In the custom compression mode, the compression actions are based on the custom compression rules defined. This section shows how to create custom compression filters.

To create a custom compression filter, from the Application Profile screen, select Enable Compression and follow the steps shown below:


  1. Select Custom as the Compression Mode.
  2. Click Add under Compression Filters.
  3. Enter the following in the CREATE COMPRESSION FILTER screen:
    1. Provide a unique Name for the filter.
    2. Select the Match Rule to determine if the client (via Client IP or User Agent string) is eligible to be compressed via the associated Action. If both Client IP and User Agent rules are populated, then both must be true for the compression action to fire.
    Option Description

    Client IP Address

    Allows you to use an IP Group to specify eligible client IP addresses. For example, an IP Group called Intranet that contains a list of all internal IP address ranges. Clearing the Is In button reverses this logic, meaning that any client that is not coming from an internal IP network will match the filter.


    Matches the client’s user-agent string against an eligible list contained within a String Group. The User-Agent is a header presented by clients indicating the type of browser or device they may be using. The System-Devices-Mobile Group contains a list of HTTP User-Agent strings for common mobile browsers.

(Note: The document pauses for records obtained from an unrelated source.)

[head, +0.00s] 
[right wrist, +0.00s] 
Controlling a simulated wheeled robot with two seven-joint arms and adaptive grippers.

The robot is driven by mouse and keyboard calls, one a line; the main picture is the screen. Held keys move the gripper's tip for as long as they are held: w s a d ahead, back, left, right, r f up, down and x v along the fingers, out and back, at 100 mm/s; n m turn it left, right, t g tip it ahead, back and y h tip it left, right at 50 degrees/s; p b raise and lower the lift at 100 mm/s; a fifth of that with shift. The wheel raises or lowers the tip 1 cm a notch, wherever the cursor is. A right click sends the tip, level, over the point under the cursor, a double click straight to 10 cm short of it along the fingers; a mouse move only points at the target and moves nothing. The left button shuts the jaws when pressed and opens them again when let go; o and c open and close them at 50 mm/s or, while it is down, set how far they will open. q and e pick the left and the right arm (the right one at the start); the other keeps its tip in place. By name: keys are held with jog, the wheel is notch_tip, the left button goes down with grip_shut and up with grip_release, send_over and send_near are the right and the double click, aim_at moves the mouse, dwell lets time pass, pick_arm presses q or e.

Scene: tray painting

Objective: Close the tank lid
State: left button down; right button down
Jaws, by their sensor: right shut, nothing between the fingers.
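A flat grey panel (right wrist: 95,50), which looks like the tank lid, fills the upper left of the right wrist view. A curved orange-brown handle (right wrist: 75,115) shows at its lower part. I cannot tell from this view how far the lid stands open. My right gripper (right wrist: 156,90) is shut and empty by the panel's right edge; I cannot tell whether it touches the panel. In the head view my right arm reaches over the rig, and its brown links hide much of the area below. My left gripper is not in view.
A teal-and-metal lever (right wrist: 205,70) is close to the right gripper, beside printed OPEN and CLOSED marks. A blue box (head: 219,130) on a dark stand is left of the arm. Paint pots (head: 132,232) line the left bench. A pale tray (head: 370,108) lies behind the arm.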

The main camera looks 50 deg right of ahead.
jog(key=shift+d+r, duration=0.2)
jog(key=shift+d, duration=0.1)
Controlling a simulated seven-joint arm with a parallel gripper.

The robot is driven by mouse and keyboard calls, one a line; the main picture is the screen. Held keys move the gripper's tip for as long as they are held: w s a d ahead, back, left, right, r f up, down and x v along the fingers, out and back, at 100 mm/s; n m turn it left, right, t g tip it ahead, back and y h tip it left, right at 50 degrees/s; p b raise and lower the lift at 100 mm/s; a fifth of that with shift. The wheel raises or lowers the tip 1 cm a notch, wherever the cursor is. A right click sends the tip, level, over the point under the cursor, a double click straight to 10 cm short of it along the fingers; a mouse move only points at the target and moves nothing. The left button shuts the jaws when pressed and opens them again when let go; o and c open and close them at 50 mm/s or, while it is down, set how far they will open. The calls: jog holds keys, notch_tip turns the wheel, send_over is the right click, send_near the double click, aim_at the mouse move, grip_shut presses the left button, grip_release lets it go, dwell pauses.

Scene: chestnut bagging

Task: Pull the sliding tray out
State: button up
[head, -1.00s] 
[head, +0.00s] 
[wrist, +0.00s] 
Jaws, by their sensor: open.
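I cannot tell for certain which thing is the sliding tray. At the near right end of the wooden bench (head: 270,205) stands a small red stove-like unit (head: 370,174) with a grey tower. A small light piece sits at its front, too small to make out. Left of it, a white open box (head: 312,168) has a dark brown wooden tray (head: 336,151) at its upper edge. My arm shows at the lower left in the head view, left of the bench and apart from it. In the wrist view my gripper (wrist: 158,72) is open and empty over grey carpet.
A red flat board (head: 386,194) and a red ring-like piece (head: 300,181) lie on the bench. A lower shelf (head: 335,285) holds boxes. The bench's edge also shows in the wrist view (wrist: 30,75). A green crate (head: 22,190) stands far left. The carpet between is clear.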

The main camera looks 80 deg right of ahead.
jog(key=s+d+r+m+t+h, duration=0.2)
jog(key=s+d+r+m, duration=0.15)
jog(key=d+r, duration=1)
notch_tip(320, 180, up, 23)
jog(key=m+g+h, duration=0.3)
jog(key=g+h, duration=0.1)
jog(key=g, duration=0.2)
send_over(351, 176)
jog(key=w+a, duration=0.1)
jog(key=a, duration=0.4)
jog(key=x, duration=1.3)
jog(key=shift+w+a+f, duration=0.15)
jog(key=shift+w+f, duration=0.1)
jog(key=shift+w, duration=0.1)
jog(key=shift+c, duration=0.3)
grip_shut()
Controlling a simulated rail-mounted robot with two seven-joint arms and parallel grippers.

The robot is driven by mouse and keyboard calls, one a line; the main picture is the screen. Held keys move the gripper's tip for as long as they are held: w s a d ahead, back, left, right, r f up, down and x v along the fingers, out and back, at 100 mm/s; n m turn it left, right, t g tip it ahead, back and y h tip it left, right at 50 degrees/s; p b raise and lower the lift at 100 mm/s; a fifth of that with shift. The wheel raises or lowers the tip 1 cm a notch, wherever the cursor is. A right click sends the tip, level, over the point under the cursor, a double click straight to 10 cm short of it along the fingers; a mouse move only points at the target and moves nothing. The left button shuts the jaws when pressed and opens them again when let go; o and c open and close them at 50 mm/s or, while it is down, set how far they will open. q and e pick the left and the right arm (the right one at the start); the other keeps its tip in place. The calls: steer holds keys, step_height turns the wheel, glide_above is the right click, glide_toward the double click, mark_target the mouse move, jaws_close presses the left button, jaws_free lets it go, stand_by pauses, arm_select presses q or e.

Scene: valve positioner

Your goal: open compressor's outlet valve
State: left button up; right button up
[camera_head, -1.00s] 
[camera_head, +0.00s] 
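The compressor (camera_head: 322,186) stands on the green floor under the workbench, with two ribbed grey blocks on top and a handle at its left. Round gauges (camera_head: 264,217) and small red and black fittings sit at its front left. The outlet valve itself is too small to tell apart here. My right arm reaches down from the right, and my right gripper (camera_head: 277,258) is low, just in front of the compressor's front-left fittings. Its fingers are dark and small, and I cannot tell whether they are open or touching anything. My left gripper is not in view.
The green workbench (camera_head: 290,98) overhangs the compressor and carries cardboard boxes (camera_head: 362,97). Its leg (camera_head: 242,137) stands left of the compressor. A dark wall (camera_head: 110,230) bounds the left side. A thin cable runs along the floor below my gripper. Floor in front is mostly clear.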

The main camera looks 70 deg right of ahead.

  4. The Action section determines what will happen to clients or requests that meet the Match criteria, specifically the level of HTTP compression that will be used.
    Option Description

    Aggressive compression

    Uses Gzip level 6, which will compress text content by about 80% while requiring more CPU resources from both NSX Advanced Load Balancer and the client.

    Normal compression

    Uses Gzip level 1, which will compress text content by about 75%, which provides a good mix between compression ratio and the CPU resources consumed by both NSX Advanced Load Balancerand the client.

    No Compression

    Removes compression. For clients coming from very fast, high bandwidth, and low latency connections, such as within the same data center, compression may actually slow down the transmission time and consume unnecessary CPU resources.